A participação de pessoas e entidades permite a transformação de um processo dito subjetivo em um processo objetivo de controle da constitucionalidade, visto que interessa a todos, tal como se vê na praxe americana do "amicus curiae brief", servindo como "excelente instrumento de informação para a Corte Suprema e de integração dos diferentes grupos nos processos judiciais relevantes para a sociedade (46).

As audiências públicas funcionam, assim, como um ampliado instrumento de informação aos Ministros responsáveis pela dicção da constitucionalidade, de sorte a viabilizar os elementos probatórios adequados para o racional, técnico e consciente exame da matéria, fatos e prognoses legislativas, afastando as decisões meramente intuitivas e evitando que o "voluntarismo do legislador" seja substituído "pelo voluntarismo do juiz" (47).

A realização de audiência pública no processo concentrado de controle da constitucionalidade das normas, em determinados casos, permitirá a aferição judicial dos efeitos práticos do ato inquinado, bem assim de sua eventual retirada do mundo jurídico.

4.2.No processo legislativo

O Poder Legislativo, tal qual o Poder Judiciário, quando meramente no desempenho da função administrativa, realizará audiências públicas nos moldes da Lei nº 9.784/1999, como prevê seu art. 1º, §1º.

O processo legislativo, porém, tem na realização de audiências públicas com entidades da sociedade civil uma incumbência irrecusável.

Com efeito, a realização dessa audiência decorre de comando constitucional (art. 58, §2º, II, da Carta de 1988), cumprindo sua implementação às comissões do Congresso Nacional e de suas Casas.

Ressalta Celso Ribeiro BASTOS que o referido dispositivo constitucional tem o "sentido de integrar representantes e representados através de audiências". Acresce que "as audiências públicas com entidades da sociedade civil são realizadas quando questões de interesse social ou mesmo de segmentos específicos da sociedade forem suscitadas". E arremata: "tais audiências, portanto, configuram espaços voltados ao debate coletivo" (48).
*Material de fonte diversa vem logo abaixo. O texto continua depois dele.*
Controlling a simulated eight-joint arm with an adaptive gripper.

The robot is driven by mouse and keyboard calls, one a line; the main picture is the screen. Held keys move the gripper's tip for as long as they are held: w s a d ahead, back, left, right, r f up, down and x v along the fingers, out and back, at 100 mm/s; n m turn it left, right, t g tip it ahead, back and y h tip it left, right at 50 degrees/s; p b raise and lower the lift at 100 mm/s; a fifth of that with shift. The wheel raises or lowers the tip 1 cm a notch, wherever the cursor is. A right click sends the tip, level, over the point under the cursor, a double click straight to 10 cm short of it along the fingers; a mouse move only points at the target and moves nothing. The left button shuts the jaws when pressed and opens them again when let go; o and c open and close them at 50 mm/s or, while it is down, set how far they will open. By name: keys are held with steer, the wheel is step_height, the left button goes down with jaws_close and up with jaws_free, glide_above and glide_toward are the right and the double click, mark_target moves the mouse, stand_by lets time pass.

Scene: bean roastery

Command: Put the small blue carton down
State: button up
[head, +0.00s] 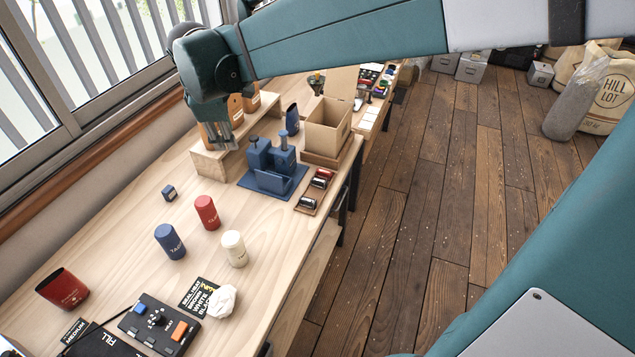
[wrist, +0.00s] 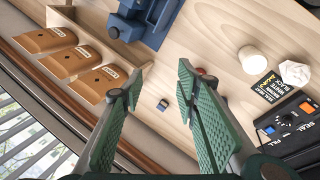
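The small blue carton (head: 169,193) stands on the wooden table (head: 110,225) near the window side, clear of the other things around it. In the wrist view the small blue carton (wrist: 162,104) shows small, between and beyond my two fingers. My gripper (wrist: 160,75) is open, with a wide gap and nothing between the green finger pads. In the head view my gripper (head: 222,140) hangs pointing down in front of the wooden riser, apart from the carton. Its fingertips are partly hard to make out there.
Blue (head: 170,242), red (head: 207,213) and cream (head: 233,249) canisters stand nearby. Brown bags (wrist: 97,84) stand on a wooden riser (head: 214,164). Blue equipment (head: 270,165), an open cardboard box (head: 328,125), a red tin (head: 62,288) and a sealer (head: 159,323) are also on the table.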

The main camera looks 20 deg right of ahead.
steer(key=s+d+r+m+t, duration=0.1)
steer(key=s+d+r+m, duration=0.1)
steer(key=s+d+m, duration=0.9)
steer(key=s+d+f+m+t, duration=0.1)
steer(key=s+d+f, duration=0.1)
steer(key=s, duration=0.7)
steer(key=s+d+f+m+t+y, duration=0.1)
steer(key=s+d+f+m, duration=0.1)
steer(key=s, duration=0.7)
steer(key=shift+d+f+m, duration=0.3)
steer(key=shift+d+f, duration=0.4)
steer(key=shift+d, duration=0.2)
O Regimento Interno do Senado Federal, no art. 90, II, estabelece como uma das competências das Comissões a realização de "audiências públicas com entidades da sociedade civil (Const. art. 58, §2º, II)".

O Regimento Interno da Câmara dos Deputados, por sua vez, trata da audiência pública com mais detalhes, nos arts. 255 a 258:

"Art. 255. Cada Comissão poderá realizar reunião de audiência pública com entidade da sociedade civil para instruir matéria legislativa em trâmite, bem como para tratar de assuntos de interesse público relevante, atinentes à sua área de atuação, mediante proposta de qualquer membro ou a pedido de entidade interessada.

Art. 256. Aprovada a reunião de audiência pública, a Comissão selecionará, para serem ouvidas, as autoridades, as pessoas interessadas e os especialistas ligados às entidades participantes, cabendo ao Presidente da Comissão expedir os convites.

§ 1º Na hipótese de haver defensores e opositores relativamente à matéria objeto de exame, a Comissão procederá de forma que possibilite a audiência das diversas correntes de opinião.

§ 2º O convidado deverá limitar-se ao tema ou questão em debate e disporá, para tanto, de vinte minutos, prorrogáveis a juízo da Comissão, não podendo ser aparteado.

§ 3º Caso o expositor se desvie do assunto, ou perturbe a ordem dos trabalhos, o Presidente da Comissão poderá adverti-lo, cassar-lhe a palavra ou determinar a sua retirada do recinto.

§ 4º A parte convidada poderá valer-se de assessores credenciados, se para tal fim tiver obtido o consentimento do Presidente da Comissão.

§ 5º Os Deputados inscritos para interpelar o expositor poderão fazê-lo estritamente sobre o assunto da exposição, pelo prazo de três minutos, tendo o interpelado igual tempo para responder, facultadas a réplica e a tréplica, pelo mesmo prazo, vedado ao orador interpelar qualquer dos presentes.

Art. 257. Não poderão ser convidados a depor em reunião de audiência pública os membros de representação diplomática estrangeira.

Art. 258. Da reunião de audiência pública lavrar-se-á ata, arquivando-se, no âmbito da Comissão, os pronunciamentos escritos e documentos que os acompanharem.

Parágrafo único. Será admitido, a qualquer tempo, o traslado de peças ou fornecimento de cópias aos interessados".

Observa-se, assim, que o papel da audiência pública, aqui, é instruir o processo legislativo e subsidiar os parlamentares para o adequado exercício de suas funções institucionais.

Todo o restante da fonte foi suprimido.